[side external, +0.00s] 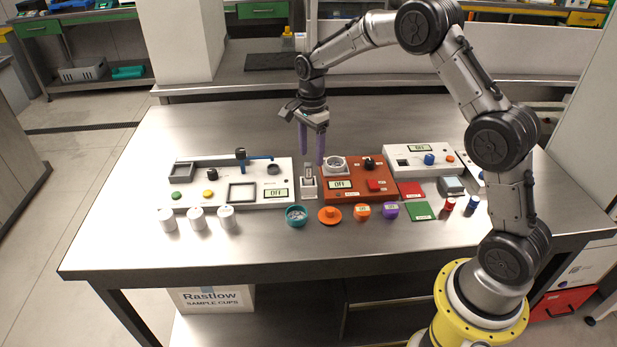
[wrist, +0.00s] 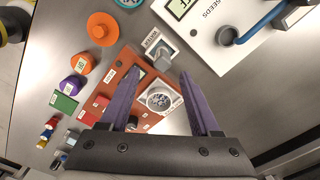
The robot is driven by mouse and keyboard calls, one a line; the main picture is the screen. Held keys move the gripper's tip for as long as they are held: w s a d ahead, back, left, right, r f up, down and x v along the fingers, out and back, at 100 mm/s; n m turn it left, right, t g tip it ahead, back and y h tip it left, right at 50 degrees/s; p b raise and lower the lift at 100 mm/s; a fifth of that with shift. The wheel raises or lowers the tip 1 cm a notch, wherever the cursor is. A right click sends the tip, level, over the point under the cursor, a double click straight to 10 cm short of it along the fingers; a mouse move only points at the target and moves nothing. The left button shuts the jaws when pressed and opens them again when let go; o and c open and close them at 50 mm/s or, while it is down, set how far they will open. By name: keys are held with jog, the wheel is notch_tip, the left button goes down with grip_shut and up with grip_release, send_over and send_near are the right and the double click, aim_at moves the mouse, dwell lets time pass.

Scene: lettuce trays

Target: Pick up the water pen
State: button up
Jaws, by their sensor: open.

▸ Task to complete: Quote the line that contains "Target: Pick up the water pen" and each line after it through the end of the data, exactly, leaving out everything else.

▸ Response:
Target: Pick up the water pen
State: button up
Jaws, by their sensor: open.

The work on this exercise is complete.